Direction
Up to and including the line with "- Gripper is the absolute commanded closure", write out the listing from its first line, minus the pictures.

Recorded data
-----
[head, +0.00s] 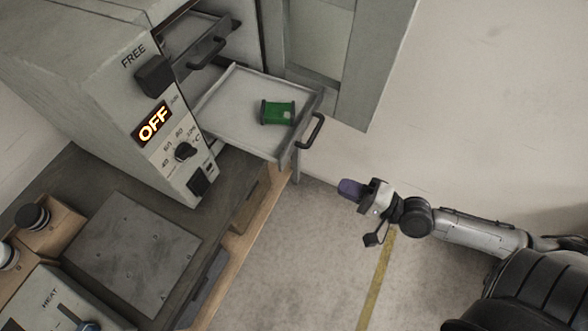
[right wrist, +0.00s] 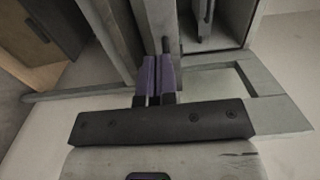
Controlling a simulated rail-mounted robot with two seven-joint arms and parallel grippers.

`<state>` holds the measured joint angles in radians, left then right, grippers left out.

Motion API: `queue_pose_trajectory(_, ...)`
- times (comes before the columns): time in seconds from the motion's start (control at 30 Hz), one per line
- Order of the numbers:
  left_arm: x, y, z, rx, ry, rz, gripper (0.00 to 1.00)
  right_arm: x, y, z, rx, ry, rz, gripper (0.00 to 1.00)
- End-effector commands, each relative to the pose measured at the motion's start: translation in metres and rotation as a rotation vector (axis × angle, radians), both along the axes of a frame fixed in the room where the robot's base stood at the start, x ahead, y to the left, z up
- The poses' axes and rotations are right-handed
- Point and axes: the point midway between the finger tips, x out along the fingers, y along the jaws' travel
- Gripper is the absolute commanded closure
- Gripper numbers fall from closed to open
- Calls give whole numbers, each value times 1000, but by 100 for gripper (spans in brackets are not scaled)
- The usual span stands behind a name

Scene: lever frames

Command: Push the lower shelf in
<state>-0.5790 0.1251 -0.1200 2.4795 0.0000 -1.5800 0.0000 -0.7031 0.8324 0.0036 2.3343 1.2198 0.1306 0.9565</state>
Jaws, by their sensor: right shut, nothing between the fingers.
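The lower shelf (head: 236,95) is a grey tray pulled out of the grey cabinet, with a dark handle (head: 312,131) on its front. A green spool with dark ends (head: 278,112) lies on it. My right gripper (head: 350,189) has purple fingers, shut and empty. In the head view it appears below and to the right of the handle, with a gap between them. The shut fingers also show in the right wrist view (right wrist: 158,76), in front of grey bars that I cannot identify for sure. My left gripper is not in view.
The upper shelf, with its dark handle (head: 207,54), sits above inside the cabinet. The cabinet door (head: 371,65) stands open behind the lower shelf. The control panel (head: 165,130) reads OFF and FREE. A bench (head: 62,180) runs below the cabinet. The floor around my right gripper is clear.

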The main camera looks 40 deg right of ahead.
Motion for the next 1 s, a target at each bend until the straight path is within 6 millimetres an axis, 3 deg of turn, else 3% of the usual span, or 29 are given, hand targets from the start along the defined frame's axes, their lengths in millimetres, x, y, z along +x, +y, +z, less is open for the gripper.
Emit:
-----
Written reply
[head, +0.00s] 
[right wrist, +0.00s] 
Controlling a simulated rail-mounted robot with two seven-joint arms and parallel grippers.

`<state>` holds the measured joint angles in radians, left then right, grippers left out.

Motion API: `queue_pose_trajectory(_, ...)`
- times (comes before the columns): time in seconds from the motion's start (control at 30 Hz), one per line
- Order of the numbers:
  left_arm: x, y, z, rx, ry, rz, gripper (0.00 to 1.00)
  right_arm: x, y, z, rx, ry, rz, gripper (0.00 to 1.00)
- End-effector commands, each relative to the pose measured at the motion's start: translation in metres and rotation as a rotation vector (axis × angle, radians), both along the axes of a frame fixed in the room where the robot's base stood at the start, x ahead, y to the left, z up
- The poses' axes and rotations are right-handed
- Point and axes: the point midway between the finger tips, x out along the fingers, y along the jaws' travel
- Gripper is the absolute commanded closure

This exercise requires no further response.